--- BEGIN Collected data ---
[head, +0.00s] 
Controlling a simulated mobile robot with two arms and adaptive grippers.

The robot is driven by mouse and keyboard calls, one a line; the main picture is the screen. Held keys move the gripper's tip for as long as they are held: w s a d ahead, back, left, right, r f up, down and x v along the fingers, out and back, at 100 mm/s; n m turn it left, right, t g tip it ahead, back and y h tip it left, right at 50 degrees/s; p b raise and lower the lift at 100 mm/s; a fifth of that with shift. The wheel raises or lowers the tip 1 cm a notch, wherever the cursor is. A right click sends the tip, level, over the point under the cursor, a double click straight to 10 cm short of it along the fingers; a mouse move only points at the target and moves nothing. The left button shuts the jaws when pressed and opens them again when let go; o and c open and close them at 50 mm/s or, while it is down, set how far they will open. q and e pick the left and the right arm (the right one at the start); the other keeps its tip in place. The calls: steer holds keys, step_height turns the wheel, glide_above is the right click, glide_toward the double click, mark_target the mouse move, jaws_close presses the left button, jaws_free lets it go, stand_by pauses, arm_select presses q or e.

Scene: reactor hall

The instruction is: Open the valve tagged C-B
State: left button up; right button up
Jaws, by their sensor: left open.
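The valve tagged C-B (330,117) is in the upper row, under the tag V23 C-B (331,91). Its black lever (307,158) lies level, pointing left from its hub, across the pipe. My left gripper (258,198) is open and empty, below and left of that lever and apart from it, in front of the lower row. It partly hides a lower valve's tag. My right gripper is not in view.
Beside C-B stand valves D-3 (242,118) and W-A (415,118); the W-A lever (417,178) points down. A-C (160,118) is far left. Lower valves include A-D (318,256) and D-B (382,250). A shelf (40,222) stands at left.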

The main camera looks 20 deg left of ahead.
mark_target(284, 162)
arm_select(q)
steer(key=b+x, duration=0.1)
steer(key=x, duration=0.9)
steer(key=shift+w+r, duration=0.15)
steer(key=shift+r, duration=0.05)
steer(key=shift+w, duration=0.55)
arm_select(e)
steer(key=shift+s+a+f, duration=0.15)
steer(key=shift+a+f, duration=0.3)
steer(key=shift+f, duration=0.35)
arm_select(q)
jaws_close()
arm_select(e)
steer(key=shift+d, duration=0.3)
--- END Collected data ---
§ **Written problem**: Pull every line containing the word "button" out of the material and copy it.

§ **Output for this task**:
The robot is driven by mouse and keyboard calls, one a line; the main picture is the screen. Held keys move the gripper's tip for as long as they are held: w s a d ahead, back, left, right, r f up, down and x v along the fingers, out and back, at 100 mm/s; n m turn it left, right, t g tip it ahead, back and y h tip it left, right at 50 degrees/s; p b raise and lower the lift at 100 mm/s; a fifth of that with shift. The wheel raises or lowers the tip 1 cm a notch, wherever the cursor is. A right click sends the tip, level, over the point under the cursor, a double click straight to 10 cm short of it along the fingers; a mouse move only points at the target and moves nothing. The left button shuts the jaws when pressed and opens them again when let go; o and c open and close them at 50 mm/s or, while it is down, set how far they will open. q and e pick the left and the right arm (the right one at the start); the other keeps its tip in place. The calls: steer holds keys, step_height turns the wheel, glide_above is the right click, glide_toward the double click, mark_target the mouse move, jaws_close presses the left button, jaws_free lets it go, stand_by pauses, arm_select presses q or e.
State: left button up; right button up

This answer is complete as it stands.